Transcribe all records exactly.

-- start of Input for this task --

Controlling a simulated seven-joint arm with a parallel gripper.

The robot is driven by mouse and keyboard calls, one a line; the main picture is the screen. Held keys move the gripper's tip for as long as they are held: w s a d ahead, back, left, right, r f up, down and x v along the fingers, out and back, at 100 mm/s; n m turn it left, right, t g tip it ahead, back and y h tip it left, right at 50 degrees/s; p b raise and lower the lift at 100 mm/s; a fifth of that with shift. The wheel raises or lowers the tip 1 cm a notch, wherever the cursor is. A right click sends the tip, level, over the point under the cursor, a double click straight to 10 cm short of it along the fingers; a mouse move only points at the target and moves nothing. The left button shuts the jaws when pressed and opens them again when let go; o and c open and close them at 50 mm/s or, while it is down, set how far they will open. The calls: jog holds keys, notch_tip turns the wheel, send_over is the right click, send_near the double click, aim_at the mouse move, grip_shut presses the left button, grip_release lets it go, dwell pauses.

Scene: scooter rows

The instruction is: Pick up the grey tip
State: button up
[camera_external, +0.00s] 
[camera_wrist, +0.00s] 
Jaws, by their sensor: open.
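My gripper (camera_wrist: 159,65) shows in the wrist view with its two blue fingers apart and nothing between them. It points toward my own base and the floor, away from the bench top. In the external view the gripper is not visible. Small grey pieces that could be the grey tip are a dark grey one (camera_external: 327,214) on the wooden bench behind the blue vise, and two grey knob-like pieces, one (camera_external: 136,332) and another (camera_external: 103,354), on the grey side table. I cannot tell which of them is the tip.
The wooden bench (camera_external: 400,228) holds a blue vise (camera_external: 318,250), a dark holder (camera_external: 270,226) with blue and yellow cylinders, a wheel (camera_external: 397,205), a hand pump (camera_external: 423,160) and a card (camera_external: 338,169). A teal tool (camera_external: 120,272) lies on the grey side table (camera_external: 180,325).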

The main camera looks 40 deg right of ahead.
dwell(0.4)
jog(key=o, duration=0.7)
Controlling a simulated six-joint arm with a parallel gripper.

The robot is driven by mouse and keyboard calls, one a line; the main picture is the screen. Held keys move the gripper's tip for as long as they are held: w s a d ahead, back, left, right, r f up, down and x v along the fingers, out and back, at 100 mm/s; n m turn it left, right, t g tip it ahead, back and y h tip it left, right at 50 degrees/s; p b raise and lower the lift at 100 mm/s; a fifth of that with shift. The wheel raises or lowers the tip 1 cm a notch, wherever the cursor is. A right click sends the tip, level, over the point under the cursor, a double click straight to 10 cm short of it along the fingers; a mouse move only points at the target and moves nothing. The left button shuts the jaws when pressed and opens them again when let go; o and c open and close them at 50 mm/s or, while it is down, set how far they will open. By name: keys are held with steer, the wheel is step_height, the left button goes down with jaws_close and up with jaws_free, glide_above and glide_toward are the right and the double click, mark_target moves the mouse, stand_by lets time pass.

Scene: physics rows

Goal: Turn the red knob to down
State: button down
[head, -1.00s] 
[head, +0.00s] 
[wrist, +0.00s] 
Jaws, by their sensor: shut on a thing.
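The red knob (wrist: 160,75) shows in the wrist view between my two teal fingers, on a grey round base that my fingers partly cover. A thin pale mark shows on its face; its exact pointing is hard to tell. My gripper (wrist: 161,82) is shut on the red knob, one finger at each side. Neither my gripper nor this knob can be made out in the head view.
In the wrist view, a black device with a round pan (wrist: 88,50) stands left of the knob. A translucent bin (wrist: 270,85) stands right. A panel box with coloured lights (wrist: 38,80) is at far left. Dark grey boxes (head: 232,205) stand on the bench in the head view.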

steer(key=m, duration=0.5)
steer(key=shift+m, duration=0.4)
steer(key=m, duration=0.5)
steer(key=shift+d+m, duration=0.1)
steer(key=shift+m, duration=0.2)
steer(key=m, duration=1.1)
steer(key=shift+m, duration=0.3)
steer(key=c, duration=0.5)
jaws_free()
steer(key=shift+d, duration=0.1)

-- end of Input for this task --

In response:
Controlling a simulated seven-joint arm with a parallel gripper.

The robot is driven by mouse and keyboard calls, one a line; the main picture is the screen. Held keys move the gripper's tip for as long as they are held: w s a d ahead, back, left, right, r f up, down and x v along the fingers, out and back, at 100 mm/s; n m turn it left, right, t g tip it ahead, back and y h tip it left, right at 50 degrees/s; p b raise and lower the lift at 100 mm/s; a fifth of that with shift. The wheel raises or lowers the tip 1 cm a notch, wherever the cursor is. A right click sends the tip, level, over the point under the cursor, a double click straight to 10 cm short of it along the fingers; a mouse move only points at the target and moves nothing. The left button shuts the jaws when pressed and opens them again when let go; o and c open and close them at 50 mm/s or, while it is down, set how far they will open. The calls: jog holds keys, notch_tip turns the wheel, send_over is the right click, send_near the double click, aim_at the mouse move, grip_shut presses the left button, grip_release lets it go, dwell pauses.

Scene: scooter rows

The instruction is: Pick up the grey tip
State: button up
[camera_external, +0.00s] 
[camera_wrist, +0.00s] 
Jaws, by their sensor: open.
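My gripper (camera_wrist: 159,65) shows in the wrist view with its two blue fingers apart and nothing between them. It points toward my own base and the floor, away from the bench top. In the external view the gripper is not visible. Small grey pieces that could be the grey tip are a dark grey one (camera_external: 327,214) on the wooden bench behind the blue vise, and two grey knob-like pieces, one (camera_external: 136,332) and another (camera_external: 103,354), on the grey side table. I cannot tell which of them is the tip.
The wooden bench (camera_external: 400,228) holds a blue vise (camera_external: 318,250), a dark holder (camera_external: 270,226) with blue and yellow cylinders, a wheel (camera_external: 397,205), a hand pump (camera_external: 423,160) and a card (camera_external: 338,169). A teal tool (camera_external: 120,272) lies on the grey side table (camera_external: 180,325).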

The main camera looks 40 deg right of ahead.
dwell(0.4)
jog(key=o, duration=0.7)
Controlling a simulated six-joint arm with a parallel gripper.

The robot is driven by mouse and keyboard calls, one a line; the main picture is the screen. Held keys move the gripper's tip for as long as they are held: w s a d ahead, back, left, right, r f up, down and x v along the fingers, out and back, at 100 mm/s; n m turn it left, right, t g tip it ahead, back and y h tip it left, right at 50 degrees/s; p b raise and lower the lift at 100 mm/s; a fifth of that with shift. The wheel raises or lowers the tip 1 cm a notch, wherever the cursor is. A right click sends the tip, level, over the point under the cursor, a double click straight to 10 cm short of it along the fingers; a mouse move only points at the target and moves nothing. The left button shuts the jaws when pressed and opens them again when let go; o and c open and close them at 50 mm/s or, while it is down, set how far they will open. By name: keys are held with steer, the wheel is step_height, the left button goes down with jaws_close and up with jaws_free, glide_above and glide_toward are the right and the double click, mark_target moves the mouse, stand_by lets time pass.

Scene: physics rows

Goal: Turn the red knob to down
State: button down
[head, -1.00s] 
[head, +0.00s] 
[wrist, +0.00s] 
Jaws, by their sensor: shut on a thing.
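The red knob (wrist: 160,75) shows in the wrist view between my two teal fingers, on a grey round base that my fingers partly cover. A thin pale mark shows on its face; its exact pointing is hard to tell. My gripper (wrist: 161,82) is shut on the red knob, one finger at each side. Neither my gripper nor this knob can be made out in the head view.
In the wrist view, a black device with a round pan (wrist: 88,50) stands left of the knob. A translucent bin (wrist: 270,85) stands right. A panel box with coloured lights (wrist: 38,80) is at far left. Dark grey boxes (head: 232,205) stand on the bench in the head view.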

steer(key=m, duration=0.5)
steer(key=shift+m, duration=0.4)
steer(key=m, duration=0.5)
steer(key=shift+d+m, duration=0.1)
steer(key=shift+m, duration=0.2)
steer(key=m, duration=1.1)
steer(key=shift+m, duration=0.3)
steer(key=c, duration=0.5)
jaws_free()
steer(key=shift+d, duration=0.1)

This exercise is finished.